Thursday, 1 May 2014

Lemon Cupcakes

Lemon Cupcakes

Ingredients

  • For the cupcakes:
  • 1 1/2 cups all-purpose flour, spooned and leveled
  • 1 tablespoon finely grated lemon zest
  • 1 1/2 teaspoons baking powder
  • 1/4 teaspoon kosher salt
  • 1/2 cup (1 stick) unsalted butter, at room temperature
  • 3/4 cup granulated sugar
  • 2 large eggs
  • 1 teaspoon pure vanilla extract
  • 1/2 cup whole milk
  • For the frosting:
  • 1/2 cup (1 stick) unsalted butter, at room temperature
  • 1 1/2 cups confectioners’ sugar
  • 2 teaspoons finely grated lemon zest plus 2 teaspoons fresh lemon juice
  • 1/4 teaspoon kosher salt

Directions

  1. Make the cupcakes: Heat oven to 350° F. Line a standard 12-cup muffin tin with paper liners. In a medium bowl, whisk together the flour, lemon zest, baking powder, and salt; set aside.
  2. Using an electric mixer, beat the butter and sugar on medium-high until fluffy, 2 to 3 minutes. Beat in the eggs, one at a time, then the  vanilla, scraping down the sides of the bowl as necessary.
  3. Reduce mixer speed to low.
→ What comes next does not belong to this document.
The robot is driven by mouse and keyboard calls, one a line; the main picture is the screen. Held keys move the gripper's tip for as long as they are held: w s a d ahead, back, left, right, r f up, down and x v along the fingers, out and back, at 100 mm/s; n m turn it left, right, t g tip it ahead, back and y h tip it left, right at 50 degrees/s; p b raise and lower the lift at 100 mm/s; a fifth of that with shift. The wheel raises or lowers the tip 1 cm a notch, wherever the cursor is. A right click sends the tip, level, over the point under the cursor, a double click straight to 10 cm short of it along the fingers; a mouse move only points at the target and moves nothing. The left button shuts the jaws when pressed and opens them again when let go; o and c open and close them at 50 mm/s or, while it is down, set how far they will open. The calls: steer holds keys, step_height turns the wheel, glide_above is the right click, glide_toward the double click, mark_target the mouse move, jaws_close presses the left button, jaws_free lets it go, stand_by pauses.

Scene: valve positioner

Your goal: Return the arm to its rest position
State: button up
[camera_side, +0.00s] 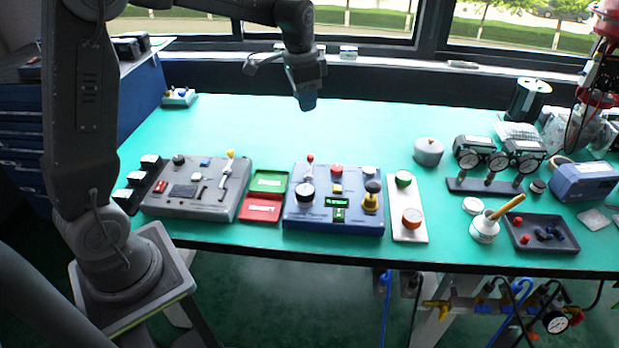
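My gripper (306,101) hangs above the back part of the green table (370,135), pointing down, clear of the panels. Its fingertips look close together, but they are small and dark, so I cannot tell whether they are open or shut. No held object shows. The arm reaches in from the left, from my base in front of the table, and its upper part leaves the top of the picture.
A grey control box (195,195), red and green trays (262,205), a blue control box (330,215) and a white panel (407,225) line the front. Gauges (497,162) and a dark parts tray (565,232) are at right. The table's back middle is clear.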

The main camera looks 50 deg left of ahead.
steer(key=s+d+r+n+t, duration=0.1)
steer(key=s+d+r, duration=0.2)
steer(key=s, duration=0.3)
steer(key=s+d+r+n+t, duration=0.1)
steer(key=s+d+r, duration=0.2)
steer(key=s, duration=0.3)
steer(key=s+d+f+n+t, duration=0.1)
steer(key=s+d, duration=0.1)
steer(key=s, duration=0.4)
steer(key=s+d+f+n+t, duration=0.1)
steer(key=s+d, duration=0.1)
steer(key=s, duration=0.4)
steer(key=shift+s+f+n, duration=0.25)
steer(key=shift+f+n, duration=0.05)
Add the flour mixture in 3 additions and the milk in 2 additions, beginning and ending with the flour mixture. Mix just until combined (do not overmix).
  4. Divide the batter evenly among the muffin cups. Bake until a toothpick inserted in the center comes out clean, 15 to 20 minutes. Cool in the tin for 10 minutes, then transfer to rack(s) to cool completely.
  5. Make the frosting: Using an electric mixer, beat the butter and sugar on medium-high until light and fluffy, 3 to 5 minutes. Beat in the lemon zest, juice, and salt. Frost the cupcakes.